Un país que se alarme porque una cadena de supermercados venda calcetines con colores de arcoíris, y no por los 105,930 embarazos de niñas y adolescentes que se registraron entre 2015 a 2020, dice mucho de nuestros valores como sociedad. Me encantan los arcoíris, pero más que mercancías y logos arcoíris, necesitamos cambios y seguridad.
Yo he tenido mucha suerte, porque he podido llevar una transición pública en todos los ámbitos de mi vida. Tengo la independencia económica, familia, amigas, colegas que siempre me han aceptado y ahora son parte de este proceso en mi vida. La mayoría de personas trans en este país no tienen los mismos privilegios.
Las personas queer con la suerte de ser visibles en esta sociedad tenemos la oportunidad de tomar espacio y agitar esas creencias anticuadas.
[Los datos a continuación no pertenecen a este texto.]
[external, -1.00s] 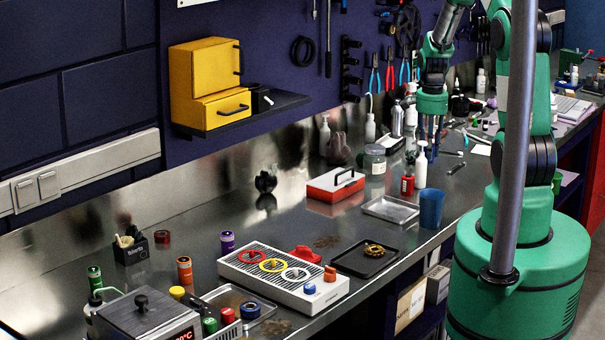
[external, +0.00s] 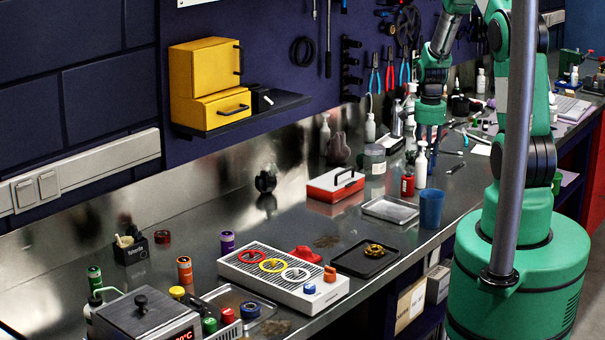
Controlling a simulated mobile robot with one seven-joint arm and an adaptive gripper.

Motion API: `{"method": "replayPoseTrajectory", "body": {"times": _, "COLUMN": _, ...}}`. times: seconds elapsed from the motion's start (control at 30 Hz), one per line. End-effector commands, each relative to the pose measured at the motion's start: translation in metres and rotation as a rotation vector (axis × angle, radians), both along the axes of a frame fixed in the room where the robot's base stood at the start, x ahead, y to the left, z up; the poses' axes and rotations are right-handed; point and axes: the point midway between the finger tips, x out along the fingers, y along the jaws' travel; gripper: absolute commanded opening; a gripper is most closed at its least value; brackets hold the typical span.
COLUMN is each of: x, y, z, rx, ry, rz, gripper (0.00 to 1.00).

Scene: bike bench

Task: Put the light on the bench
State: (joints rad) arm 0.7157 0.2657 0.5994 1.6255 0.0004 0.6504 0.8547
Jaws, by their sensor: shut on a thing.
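My gripper (external: 431,134) points down over the far part of the metal bench (external: 345,217), behind the white pump bottle (external: 421,167). Its fingers are dark and small in this view. It is shut on a thing, but I cannot make out the thing's shape or whether it touches the bench. I cannot pick out the light for sure anywhere in the view.
Near my gripper stand a lidded jar (external: 374,160), a red can (external: 407,186) and a blue cup (external: 431,208). A metal tray (external: 391,209) and a red-and-white box (external: 335,184) lie nearer the camera. Tools hang on the wall behind.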

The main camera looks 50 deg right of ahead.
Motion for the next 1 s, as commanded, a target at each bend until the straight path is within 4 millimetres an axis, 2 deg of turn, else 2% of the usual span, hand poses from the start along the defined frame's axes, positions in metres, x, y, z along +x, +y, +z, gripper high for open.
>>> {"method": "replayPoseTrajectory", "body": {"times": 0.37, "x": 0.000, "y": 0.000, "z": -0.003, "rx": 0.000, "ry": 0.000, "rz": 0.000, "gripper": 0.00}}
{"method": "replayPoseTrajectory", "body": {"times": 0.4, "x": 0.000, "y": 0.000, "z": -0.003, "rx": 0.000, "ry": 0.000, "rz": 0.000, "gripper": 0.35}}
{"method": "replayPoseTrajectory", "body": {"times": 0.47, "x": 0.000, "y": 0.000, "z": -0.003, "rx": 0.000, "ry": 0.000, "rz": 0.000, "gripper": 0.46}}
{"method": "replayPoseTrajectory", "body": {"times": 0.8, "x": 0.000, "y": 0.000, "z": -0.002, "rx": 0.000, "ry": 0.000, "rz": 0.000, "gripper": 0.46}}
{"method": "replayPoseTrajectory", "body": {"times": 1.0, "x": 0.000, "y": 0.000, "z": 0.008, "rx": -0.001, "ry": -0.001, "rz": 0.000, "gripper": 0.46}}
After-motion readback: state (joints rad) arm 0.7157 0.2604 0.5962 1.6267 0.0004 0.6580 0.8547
No existe una agenda para convertir personas, si existe la ternura suficiente para abrazar la diversidad y convertirse en una familia escogida para las que pierden sus vínculos familiares por prejuicios y odio.
Vivimos y amamos en un mundo que no fue diseñado para que nosotras sobrevivamos. Esto no ha impedido que muchísimas personas gays, lesbianas, bisexuales, no-binarias, trans, asexuales y queers existieran y sigamos floreciendo. Somos las flores de este barranco.